Defense lawyer and former FBI general counsel Howard Shapiro noted, "It's useful to be in a number of these overlapping circles because they create opportunities in both directions." This interlocking world of referrals can work to the client's advantage, too, defense lawyers say -- for example, helping them encourage other government targets to resist pressure to plead guilty and implicate colleagues.

But former prosecutors say the situation raises questions about whether lawyers are fully protecting their clients' interests. Plato Cacheris, who has practiced law in the region for nearly 40 years, said lawyers can struggle while trying to please two masters: the client and the other lawyers who send them business. He declined to provide examples.

Friendship, in any case, extends only so far.

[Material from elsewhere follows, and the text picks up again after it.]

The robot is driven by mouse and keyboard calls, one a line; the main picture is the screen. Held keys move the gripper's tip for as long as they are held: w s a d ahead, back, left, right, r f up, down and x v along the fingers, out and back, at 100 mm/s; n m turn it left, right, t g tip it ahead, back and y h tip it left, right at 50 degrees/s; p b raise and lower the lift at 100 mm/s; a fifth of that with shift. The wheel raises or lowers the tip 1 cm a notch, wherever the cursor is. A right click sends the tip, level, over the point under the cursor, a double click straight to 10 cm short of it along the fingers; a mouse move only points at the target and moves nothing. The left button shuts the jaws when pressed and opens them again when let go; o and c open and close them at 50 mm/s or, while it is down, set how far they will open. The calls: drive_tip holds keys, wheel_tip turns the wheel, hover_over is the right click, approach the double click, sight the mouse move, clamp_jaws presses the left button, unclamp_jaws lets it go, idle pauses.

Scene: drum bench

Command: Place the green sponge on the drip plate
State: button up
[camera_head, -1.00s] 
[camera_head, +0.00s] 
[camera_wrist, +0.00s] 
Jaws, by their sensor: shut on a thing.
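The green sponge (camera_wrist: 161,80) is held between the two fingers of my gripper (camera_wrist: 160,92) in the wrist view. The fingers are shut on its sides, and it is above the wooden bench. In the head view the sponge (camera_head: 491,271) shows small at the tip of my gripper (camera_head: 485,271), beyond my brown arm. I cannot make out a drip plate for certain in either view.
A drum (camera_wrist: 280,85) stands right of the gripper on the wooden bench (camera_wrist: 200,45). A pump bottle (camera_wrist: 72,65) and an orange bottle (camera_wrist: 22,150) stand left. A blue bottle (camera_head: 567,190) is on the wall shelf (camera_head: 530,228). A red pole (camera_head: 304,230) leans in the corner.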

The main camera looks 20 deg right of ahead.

When a client refuses to pay, not uncommon in the case of executives who have lost their jobs and corporate legal insurance policies, it is all right to complain to the lawyer who referred the case but not to hit him up for money.

"You apologize; what else can you do?" said William H. Jeffress Jr., who has represented Reliant Energy, the former chief executive at Rite Aid, and Vice President Cheney's former chief of staff I. Lewis "Scooter" Libby. "If the guy has trouble getting paid, he shouldn't call me," he added, laughing.

Bennett became the subject of a critical report last year that he allegedly assured prosecutors that lawyers for former KPMG partners would cooperate with the investigation. A federal judge ruled that the giant accounting firm had pressured its employees to go along with the government in an effort to save itself from being indicted.

In an interview, Bennett called the trade magazine's report "grossly unfair" and said his comments to the government were distorted. He added that the defense lawyers involved in the KPMG case, many of them his friends for decades, ultimately did not cooperate and are fighting criminal conspiracy charges. The most one can ask, Bennett said, is to not be misled.

"One advantage if you know the people and you've danced with them before is there's an element of trust there," he said. "I don't mind getting stabbed in the chest. I don't want to be stabbed in the back."